For a single-arm yam dataset:

action_fields:
  - robot__action__poses__left::yam__xyz
  - robot__action__poses__left::yam__rot_6d
  - robot__action__grippers__left::yam_hand

proprioception_fields:
  - robot__actual__poses__left::yam__xyz
  - robot__actual__poses__left::yam__rot_6d
  - robot__actual__grippers__left::yam_hand

For a bimanual yam dataset, add the corresponding right keys to both lists.

`manifest.jsonl`¶

One JSON line per shard:

{"shard": "shard_000000", "num_sequences": 100}
{"shard": "shard_000001", "num_sequences": 87}

`stats.json`¶

Per-key statistics over all samples, compatible with the vla_foundry training framework. Each entry contains:

mean, std, min, max — global scalars per dimension (D,)
mean_per_timestep, std_per_timestep, min_per_timestep, max_per_timestep — per (T, D)
percentile_1/2/5/95/98/99 — global percentiles (D,)
percentile_*_per_timestep — per-timestep percentiles (T, D)
count — number of samples accumulated

Global std is computed via the parallel Welford combine formula across all timesteps, so it is not simply the average of per-timestep standard deviations.
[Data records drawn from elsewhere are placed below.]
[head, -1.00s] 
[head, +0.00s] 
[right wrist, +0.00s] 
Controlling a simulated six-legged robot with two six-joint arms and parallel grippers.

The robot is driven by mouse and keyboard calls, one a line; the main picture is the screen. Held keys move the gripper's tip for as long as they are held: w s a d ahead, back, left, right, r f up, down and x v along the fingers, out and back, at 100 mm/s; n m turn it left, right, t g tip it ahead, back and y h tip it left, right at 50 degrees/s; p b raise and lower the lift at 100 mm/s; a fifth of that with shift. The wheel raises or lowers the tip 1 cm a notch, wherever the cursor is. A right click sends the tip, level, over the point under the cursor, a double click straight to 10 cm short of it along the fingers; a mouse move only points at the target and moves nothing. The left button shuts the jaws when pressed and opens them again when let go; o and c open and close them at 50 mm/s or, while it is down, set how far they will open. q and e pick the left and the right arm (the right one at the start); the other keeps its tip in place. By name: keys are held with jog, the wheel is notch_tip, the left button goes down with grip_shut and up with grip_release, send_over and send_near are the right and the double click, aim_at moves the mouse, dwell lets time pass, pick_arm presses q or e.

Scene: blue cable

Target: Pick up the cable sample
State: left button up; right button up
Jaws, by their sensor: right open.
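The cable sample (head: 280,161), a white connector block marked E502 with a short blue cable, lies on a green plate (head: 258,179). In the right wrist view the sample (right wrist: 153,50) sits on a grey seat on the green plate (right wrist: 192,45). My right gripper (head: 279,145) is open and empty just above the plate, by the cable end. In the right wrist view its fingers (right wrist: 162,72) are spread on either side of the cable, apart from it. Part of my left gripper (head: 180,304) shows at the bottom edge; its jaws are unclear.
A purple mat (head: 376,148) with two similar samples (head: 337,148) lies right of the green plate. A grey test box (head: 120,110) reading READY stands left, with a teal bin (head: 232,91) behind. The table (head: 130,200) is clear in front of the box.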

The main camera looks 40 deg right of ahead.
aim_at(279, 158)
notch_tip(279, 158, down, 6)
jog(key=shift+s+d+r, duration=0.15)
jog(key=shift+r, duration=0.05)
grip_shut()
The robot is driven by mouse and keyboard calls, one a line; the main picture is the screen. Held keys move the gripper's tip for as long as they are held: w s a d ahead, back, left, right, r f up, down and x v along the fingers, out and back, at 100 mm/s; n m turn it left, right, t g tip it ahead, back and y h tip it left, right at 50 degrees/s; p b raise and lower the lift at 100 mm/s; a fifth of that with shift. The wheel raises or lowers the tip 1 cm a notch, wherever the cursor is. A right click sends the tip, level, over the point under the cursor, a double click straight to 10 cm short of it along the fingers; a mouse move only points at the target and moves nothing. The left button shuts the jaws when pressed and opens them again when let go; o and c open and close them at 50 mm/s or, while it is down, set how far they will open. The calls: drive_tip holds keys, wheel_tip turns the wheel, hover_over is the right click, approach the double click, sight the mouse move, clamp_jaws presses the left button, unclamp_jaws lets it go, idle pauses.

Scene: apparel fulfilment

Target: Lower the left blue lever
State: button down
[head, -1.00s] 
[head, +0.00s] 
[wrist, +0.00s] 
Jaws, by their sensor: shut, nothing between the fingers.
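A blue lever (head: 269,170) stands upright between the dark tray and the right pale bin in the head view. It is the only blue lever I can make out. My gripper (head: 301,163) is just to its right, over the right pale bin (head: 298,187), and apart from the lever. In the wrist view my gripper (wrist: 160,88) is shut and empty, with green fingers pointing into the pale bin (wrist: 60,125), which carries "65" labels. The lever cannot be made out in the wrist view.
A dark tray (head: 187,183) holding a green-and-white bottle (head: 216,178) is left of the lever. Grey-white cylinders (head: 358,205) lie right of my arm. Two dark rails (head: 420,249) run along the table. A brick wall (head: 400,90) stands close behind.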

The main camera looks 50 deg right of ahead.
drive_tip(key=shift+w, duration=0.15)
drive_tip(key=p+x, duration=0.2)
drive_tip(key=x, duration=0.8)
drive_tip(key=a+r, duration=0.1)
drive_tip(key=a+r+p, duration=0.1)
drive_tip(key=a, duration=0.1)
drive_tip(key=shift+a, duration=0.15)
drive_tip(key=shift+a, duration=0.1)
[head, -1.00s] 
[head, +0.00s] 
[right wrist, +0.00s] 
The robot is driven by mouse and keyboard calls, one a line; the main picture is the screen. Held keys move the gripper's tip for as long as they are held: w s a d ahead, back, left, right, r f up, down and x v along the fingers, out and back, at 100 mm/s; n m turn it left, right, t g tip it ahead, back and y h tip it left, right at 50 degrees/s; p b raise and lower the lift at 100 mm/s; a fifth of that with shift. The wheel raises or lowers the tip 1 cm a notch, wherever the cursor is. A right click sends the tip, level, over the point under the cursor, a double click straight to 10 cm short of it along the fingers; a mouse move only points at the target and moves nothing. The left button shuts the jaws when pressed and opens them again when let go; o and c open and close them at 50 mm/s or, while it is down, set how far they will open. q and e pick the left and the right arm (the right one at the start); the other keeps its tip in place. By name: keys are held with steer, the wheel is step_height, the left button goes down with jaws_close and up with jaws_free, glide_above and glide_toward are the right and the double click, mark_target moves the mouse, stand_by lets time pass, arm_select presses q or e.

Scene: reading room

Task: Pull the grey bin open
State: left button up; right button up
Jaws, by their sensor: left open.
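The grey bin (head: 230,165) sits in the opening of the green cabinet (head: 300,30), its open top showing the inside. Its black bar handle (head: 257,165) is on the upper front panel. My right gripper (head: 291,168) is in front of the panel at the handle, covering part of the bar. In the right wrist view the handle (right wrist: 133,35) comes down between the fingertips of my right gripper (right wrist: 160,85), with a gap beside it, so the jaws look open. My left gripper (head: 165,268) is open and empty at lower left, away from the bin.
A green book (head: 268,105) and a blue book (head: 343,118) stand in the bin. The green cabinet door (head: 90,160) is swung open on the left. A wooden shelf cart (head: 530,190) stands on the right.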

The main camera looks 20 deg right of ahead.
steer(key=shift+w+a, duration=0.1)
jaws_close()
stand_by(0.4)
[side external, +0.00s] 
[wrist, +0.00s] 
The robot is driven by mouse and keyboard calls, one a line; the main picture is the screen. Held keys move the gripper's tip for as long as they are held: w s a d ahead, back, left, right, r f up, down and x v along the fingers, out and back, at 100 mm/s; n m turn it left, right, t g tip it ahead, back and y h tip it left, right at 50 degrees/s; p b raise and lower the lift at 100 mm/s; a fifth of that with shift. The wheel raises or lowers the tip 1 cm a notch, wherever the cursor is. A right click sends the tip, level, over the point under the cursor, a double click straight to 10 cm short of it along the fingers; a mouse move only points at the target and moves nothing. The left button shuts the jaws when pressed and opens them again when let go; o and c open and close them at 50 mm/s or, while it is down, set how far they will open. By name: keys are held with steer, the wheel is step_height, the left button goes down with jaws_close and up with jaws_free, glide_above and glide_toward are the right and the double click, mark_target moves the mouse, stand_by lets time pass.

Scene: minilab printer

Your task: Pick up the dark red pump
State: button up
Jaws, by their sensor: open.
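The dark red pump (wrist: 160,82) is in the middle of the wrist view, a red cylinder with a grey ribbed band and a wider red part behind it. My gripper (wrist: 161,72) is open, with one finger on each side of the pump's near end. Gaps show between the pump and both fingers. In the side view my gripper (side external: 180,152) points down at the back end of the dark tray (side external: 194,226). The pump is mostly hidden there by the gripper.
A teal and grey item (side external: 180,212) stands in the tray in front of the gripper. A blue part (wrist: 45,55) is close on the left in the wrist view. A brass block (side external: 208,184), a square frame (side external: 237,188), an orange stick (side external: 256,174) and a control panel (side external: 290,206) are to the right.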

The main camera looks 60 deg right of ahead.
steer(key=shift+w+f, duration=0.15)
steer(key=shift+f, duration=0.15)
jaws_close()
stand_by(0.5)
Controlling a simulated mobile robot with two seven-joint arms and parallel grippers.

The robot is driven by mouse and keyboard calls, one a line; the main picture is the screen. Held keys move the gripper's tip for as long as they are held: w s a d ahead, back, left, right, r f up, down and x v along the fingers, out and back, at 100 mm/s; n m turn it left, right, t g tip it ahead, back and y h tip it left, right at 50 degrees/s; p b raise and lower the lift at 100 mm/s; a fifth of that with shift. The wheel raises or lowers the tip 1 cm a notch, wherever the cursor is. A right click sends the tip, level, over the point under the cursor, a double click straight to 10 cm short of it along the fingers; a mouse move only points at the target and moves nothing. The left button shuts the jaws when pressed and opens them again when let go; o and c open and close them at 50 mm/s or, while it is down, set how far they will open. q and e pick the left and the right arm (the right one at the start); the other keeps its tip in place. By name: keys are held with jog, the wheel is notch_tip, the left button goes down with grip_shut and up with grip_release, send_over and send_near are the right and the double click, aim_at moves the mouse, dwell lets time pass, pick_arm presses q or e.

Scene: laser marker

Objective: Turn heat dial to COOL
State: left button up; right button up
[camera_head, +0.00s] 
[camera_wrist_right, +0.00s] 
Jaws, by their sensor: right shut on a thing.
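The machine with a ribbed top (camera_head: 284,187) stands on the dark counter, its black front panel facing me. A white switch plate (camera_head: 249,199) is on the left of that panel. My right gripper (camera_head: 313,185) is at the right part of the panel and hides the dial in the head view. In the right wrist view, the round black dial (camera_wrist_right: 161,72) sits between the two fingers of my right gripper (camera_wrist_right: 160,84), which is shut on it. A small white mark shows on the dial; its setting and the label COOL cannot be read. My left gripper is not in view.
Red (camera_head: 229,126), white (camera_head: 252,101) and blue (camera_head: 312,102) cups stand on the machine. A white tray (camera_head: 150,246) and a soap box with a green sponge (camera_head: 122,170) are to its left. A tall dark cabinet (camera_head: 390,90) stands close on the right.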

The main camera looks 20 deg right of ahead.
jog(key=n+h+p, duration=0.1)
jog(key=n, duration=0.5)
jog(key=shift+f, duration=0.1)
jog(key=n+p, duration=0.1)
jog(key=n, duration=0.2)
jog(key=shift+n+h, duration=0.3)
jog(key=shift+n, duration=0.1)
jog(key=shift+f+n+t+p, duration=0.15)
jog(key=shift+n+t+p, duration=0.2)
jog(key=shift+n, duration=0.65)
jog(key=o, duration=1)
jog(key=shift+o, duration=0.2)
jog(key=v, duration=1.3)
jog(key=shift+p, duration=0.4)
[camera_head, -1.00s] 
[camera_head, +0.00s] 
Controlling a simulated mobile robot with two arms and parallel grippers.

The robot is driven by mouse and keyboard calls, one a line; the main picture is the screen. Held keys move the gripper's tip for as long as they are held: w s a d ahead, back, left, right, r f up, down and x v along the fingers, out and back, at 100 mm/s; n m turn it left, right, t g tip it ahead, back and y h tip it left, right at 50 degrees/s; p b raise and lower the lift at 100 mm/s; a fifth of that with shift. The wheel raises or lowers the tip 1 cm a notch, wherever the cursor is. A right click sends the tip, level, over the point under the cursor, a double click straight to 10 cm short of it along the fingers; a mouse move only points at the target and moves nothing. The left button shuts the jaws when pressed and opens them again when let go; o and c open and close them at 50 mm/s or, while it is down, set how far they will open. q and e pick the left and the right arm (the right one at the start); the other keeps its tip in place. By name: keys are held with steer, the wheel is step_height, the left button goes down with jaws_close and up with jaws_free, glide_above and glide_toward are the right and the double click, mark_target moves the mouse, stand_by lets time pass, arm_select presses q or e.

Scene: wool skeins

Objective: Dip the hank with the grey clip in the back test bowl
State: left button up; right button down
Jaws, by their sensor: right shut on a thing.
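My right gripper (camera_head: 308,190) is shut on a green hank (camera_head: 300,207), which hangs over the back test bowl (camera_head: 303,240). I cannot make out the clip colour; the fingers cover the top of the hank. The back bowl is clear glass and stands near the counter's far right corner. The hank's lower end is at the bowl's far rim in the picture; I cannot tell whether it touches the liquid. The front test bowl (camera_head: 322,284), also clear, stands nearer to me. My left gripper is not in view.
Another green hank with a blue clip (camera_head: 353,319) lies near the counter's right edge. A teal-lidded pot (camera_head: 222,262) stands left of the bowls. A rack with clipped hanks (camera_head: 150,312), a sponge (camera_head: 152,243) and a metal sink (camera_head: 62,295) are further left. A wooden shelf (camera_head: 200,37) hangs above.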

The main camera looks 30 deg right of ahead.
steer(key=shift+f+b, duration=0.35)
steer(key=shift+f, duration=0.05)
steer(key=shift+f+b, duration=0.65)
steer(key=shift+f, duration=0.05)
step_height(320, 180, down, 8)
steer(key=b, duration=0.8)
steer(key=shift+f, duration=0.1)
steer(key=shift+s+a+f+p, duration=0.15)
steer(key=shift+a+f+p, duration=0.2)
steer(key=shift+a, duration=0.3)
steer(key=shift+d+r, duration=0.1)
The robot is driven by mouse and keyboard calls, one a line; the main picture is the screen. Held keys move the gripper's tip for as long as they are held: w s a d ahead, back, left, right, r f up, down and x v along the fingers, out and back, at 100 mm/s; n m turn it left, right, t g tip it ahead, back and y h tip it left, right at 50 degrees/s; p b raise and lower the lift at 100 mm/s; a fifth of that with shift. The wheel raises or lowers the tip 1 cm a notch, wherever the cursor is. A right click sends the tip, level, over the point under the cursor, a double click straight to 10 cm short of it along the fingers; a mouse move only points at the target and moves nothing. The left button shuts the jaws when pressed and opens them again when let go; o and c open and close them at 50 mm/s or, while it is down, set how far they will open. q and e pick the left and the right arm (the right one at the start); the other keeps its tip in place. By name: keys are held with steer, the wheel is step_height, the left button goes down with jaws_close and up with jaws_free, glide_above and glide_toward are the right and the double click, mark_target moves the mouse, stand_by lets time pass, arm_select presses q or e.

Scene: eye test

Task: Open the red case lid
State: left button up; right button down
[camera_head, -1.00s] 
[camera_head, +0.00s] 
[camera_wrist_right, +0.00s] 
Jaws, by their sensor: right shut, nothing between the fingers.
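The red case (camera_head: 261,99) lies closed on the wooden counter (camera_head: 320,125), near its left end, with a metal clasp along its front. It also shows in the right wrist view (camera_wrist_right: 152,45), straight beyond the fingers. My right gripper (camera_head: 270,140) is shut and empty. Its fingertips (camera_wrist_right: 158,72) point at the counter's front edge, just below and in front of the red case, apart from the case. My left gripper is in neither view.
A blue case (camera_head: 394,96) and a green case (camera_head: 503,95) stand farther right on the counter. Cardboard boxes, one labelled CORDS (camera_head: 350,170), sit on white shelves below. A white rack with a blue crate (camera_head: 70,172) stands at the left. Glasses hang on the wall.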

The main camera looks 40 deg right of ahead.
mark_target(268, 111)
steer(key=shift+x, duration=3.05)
`preprocessing_config.yaml`¶

Full snapshot of the shardification parameters for reproducibility.

Sliding window and padding¶

Each anchor frame t generates one sample. The lowdim window spans raw frames [t − past_lowdim_steps × stride, t + future_lowdim_steps × stride], clamped to episode boundaries. Image frames are fetched at t + img_idx for each index in image_indices (raw frame offset, no stride scaling).

Samples are filtered out if the required padding exceeds the configured limits:

--max-padding-left (default 3): maximum allowed left-side padding
--max-padding-right (default 15): maximum allowed right-side padding

With the defaults, an episode needs at least 5 frames for any sample to pass the filter, and only the first and last few frames of each episode are dropped.

S3 upload¶

Pass --s3-bucket to upload the entire shards/ directory to S3 after writing:

rd shardify \
    --s3-bucket my-robot-data \
    --s3-prefix yam_datasets

Shards are uploaded to s3://{bucket}/{prefix}/{task_name}/shards/. AWS credentials must be configured in the environment (standard boto3 credential chain: env vars, ~/.aws/credentials, instance profile, etc.).

Options¶

Option	Default	Description
`--data-dir`	`data`	Root data directory; reads from `<data-dir>/processed/`
`--output-dir`	`data/shards`	Local output directory for shards
`--task-name`	basename of task dir	Override the task name used in output paths
`--s3-bucket`	—	S3 bucket for upload
`--s3-prefix`	`yam_datasets`	S3 key prefix
`--past-lowdim-steps`	`1`	Past timesteps in the window
`--future-lowdim-steps`	`19`	Future timesteps in the window
`--max-padding-left`	`3`	Max allowed left padding
`--max-padding-right`	`15`	Max allowed right padding
`--samples-per-shard`	`100`	Samples per `.tar` file
`--resize-images`	`384x384`	Resize images to `HxW` before storing (Lanczos)
`--filter-still-samples`	off	Skip samples where neither arm moves
`--still-threshold`	`0.05`	Max EE movement (m) to consider a sample still
`--fail-on-nan`	on	Raise an error if NaN values are found
`--stride`	`3`	Lowdim/action window step spacing in raw frames (3=10 Hz, 1=30 Hz). Does not affect anchor density or image offsets.
`--max-episodes`	`-1` (all)	Limit number of episodes processed
`--num-workers`	`8`	Number of parallel workers for sample building

Run rd shardify --help for the full list.